The assassin in Tucson was undeniably off his rocker. I think he knew right from wrong, which is thankfully the definition of legal insanity. I hope that he will be put to death for what he has done. But honestly, people, it was only a matter of time before some crackpot decided to take matters into his/her hands. Our divisions are too great and too deep to promise that only polite conversation be used in debate and campaigns. But responsible political leaders need to have a filter for what is appropriate! Just because we CAN say something does not mean we SHOULD. Isn't that a lesson we were supposed to learn in Kindergarten?

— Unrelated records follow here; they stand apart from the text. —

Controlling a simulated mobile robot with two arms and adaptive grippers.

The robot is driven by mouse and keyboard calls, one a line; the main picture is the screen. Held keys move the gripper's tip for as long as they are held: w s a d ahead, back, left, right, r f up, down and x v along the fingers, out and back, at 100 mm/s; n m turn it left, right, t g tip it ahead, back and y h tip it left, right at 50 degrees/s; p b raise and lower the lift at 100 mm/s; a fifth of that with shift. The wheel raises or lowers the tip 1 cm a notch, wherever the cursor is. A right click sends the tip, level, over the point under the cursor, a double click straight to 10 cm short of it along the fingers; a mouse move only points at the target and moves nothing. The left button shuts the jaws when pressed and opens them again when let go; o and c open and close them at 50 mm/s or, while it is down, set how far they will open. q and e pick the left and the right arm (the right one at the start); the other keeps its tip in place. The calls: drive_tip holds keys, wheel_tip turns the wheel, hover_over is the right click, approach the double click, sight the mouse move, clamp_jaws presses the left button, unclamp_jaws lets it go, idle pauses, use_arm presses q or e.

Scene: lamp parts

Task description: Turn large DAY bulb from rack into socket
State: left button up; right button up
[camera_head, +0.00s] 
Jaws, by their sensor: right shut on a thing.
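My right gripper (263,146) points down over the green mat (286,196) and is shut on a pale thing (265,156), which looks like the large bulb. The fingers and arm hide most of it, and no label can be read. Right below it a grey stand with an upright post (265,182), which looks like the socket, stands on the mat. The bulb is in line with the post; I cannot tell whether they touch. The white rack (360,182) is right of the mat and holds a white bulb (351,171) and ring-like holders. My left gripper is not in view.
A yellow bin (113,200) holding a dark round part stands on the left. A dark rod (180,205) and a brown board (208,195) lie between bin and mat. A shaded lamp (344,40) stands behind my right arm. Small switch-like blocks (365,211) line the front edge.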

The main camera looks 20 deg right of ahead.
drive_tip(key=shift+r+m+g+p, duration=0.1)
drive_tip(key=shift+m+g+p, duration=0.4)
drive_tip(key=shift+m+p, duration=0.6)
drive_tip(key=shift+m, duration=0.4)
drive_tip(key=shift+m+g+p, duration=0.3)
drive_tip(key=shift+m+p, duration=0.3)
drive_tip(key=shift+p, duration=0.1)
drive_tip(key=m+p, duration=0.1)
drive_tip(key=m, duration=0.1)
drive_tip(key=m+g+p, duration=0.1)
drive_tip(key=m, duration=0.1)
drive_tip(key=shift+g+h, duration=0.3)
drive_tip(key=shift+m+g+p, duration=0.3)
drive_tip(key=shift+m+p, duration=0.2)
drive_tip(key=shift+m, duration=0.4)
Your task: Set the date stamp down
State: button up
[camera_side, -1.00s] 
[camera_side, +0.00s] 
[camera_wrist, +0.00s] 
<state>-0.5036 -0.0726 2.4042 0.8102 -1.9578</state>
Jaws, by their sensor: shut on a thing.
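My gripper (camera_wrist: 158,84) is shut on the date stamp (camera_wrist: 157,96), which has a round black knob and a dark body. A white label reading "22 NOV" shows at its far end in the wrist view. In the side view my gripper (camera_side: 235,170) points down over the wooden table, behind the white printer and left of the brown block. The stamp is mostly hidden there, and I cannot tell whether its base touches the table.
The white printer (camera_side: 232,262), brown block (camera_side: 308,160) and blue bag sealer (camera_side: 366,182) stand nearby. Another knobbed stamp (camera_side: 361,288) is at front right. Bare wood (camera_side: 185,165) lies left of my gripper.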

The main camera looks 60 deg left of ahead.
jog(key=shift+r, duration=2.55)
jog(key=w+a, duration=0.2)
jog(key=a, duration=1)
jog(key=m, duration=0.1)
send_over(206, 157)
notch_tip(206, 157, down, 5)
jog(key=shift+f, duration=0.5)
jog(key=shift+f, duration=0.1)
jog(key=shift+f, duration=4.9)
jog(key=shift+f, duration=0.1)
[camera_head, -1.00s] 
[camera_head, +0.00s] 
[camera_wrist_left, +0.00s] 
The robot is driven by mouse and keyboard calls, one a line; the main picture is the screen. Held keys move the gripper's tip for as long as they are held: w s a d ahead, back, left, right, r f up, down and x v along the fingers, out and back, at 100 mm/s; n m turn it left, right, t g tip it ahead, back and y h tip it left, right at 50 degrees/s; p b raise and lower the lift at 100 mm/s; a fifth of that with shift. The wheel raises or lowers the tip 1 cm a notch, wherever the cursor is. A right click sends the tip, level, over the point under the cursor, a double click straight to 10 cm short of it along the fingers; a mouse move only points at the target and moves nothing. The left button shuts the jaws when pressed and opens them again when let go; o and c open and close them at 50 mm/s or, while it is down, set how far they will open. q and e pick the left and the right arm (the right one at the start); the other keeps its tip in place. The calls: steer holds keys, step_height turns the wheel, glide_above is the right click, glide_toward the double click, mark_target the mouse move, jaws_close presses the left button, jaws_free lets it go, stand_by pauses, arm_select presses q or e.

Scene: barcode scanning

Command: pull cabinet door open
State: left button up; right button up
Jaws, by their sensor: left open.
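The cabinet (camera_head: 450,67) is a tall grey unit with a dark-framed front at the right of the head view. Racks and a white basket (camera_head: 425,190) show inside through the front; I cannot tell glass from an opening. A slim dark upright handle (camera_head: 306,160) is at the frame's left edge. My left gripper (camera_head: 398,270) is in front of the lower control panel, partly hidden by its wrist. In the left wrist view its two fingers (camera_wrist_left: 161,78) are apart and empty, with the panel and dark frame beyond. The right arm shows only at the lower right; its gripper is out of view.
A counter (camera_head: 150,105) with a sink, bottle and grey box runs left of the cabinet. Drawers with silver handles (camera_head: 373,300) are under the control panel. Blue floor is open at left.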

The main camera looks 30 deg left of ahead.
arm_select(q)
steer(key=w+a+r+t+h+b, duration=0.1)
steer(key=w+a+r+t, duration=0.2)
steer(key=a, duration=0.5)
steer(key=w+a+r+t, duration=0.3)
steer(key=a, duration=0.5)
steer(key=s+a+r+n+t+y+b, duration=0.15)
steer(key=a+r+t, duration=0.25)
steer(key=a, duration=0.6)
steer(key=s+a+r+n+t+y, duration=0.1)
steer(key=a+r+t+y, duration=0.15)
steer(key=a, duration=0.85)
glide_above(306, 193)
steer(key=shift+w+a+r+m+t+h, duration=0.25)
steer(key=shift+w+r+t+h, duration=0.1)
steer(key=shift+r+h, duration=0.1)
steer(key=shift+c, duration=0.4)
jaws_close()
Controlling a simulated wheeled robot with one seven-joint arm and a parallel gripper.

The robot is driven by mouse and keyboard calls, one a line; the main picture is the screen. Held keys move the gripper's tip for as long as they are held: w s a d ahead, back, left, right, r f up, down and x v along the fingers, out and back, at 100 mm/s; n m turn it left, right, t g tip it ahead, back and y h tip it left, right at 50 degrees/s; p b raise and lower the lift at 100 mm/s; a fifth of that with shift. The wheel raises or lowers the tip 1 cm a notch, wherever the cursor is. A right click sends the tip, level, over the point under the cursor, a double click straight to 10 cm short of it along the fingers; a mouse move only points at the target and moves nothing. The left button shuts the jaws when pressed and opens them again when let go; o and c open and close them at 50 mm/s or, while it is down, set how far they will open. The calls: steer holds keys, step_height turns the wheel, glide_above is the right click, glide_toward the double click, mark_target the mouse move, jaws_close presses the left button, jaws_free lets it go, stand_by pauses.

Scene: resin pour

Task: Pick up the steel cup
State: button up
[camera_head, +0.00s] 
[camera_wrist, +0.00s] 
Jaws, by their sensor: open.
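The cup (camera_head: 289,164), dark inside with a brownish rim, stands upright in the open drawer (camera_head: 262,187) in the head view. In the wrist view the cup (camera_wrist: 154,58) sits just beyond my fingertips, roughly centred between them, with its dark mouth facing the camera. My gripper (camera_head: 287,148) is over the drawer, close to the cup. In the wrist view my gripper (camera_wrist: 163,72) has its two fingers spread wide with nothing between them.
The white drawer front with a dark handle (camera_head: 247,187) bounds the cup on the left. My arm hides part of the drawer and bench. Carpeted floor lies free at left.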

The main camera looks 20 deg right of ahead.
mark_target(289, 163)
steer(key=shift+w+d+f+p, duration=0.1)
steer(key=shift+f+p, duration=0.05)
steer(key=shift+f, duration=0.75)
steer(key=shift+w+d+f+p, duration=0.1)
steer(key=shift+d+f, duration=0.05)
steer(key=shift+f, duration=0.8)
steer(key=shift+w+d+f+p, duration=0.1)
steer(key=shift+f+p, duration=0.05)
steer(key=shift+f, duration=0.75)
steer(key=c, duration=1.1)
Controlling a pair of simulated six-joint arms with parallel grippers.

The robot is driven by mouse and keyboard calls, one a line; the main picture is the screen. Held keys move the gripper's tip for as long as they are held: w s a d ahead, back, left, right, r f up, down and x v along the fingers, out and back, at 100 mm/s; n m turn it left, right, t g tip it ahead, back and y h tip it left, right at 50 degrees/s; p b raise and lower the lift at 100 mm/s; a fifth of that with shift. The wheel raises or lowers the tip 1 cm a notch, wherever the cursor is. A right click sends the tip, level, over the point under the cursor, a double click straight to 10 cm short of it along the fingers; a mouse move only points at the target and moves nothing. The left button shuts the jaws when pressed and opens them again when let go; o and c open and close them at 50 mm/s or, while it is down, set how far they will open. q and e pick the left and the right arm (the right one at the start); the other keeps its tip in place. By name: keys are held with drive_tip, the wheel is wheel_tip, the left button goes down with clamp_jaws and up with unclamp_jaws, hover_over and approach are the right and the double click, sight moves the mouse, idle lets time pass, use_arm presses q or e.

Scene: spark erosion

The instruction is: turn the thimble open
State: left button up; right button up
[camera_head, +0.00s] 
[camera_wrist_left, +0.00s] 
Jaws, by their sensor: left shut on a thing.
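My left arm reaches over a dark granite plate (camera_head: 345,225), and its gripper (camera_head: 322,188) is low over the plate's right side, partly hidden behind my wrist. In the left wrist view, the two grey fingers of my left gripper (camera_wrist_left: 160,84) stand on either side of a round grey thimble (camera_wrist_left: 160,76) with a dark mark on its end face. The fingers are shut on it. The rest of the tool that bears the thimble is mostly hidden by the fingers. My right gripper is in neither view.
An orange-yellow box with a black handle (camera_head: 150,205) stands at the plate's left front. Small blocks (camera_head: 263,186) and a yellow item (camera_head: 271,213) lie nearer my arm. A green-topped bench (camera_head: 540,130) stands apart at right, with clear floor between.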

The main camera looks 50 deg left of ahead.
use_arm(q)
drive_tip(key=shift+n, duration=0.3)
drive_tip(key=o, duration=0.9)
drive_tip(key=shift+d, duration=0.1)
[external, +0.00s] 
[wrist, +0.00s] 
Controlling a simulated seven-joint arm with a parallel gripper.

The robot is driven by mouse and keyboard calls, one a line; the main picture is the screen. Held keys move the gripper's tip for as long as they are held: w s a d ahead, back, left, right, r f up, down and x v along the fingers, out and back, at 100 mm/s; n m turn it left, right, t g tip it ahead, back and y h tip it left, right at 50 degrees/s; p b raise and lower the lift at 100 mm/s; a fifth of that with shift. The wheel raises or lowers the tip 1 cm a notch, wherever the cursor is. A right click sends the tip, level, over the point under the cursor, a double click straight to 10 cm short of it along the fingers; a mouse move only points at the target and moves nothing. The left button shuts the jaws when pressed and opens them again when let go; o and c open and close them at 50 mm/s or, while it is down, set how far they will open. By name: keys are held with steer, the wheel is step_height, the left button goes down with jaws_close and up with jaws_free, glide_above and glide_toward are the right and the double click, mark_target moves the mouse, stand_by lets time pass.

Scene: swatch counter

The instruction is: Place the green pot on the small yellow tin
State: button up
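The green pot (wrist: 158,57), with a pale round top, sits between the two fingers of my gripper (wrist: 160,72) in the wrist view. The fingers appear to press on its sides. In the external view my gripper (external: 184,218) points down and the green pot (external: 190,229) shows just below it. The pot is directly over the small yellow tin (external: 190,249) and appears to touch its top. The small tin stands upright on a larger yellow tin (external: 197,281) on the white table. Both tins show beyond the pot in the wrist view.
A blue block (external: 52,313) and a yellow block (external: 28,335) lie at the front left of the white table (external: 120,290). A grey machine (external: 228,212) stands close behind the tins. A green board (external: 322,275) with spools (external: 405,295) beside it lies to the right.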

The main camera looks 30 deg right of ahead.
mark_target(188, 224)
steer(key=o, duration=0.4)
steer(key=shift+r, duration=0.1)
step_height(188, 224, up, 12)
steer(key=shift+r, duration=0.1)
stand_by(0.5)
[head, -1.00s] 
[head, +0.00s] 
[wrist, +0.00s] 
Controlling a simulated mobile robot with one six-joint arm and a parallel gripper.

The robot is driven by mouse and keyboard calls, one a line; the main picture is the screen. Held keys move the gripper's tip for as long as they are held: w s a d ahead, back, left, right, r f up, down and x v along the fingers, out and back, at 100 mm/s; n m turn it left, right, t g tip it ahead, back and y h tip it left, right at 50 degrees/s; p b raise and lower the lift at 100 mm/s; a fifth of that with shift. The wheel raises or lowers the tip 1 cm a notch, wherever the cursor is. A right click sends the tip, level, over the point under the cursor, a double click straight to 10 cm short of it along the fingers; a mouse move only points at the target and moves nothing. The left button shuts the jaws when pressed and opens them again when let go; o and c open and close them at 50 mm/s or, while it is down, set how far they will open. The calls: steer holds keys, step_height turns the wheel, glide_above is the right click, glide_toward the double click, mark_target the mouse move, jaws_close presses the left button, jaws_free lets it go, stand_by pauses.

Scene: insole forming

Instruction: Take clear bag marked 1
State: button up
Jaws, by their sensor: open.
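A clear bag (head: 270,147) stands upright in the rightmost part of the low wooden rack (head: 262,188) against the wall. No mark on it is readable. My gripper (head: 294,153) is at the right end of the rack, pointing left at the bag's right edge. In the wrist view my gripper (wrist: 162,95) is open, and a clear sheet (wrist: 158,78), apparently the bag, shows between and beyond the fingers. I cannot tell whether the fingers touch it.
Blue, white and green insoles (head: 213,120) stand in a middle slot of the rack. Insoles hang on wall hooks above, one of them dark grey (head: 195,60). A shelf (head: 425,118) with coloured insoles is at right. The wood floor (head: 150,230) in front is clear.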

Some suggest that making this argument is an attempt to chill political speech. That we should not only continue to engage in overheated, violent rhetoric, but revel in it. And when a tragedy happens like the attempted assassination of a member of Congressman, we should merely dab away the tears at the tragedy, lament the loss the loss of life, and then carry on. No reflection needed! After all, Freedom of Speech apparently means Freedom from Criticism. If we somehow suggest that we need to cool it with the war, revolution, and violence metaphors, then we are, by definition, enemies of freedom. I don't think asking for responsible maturity in our political discourse, especially from our acknowledged leaders, is anti-Freedom of Speech.
I hope we don't give in to pressure from the right to drop the discussion about the tone of our politics. No one should suggest making a law to regulate speech, but there's nothing in violation of the Constitution from applying shame and peer pressure to urge people to use a little judgement when exercising the precious right to free speech. It may be the only way to continue to preserve our system.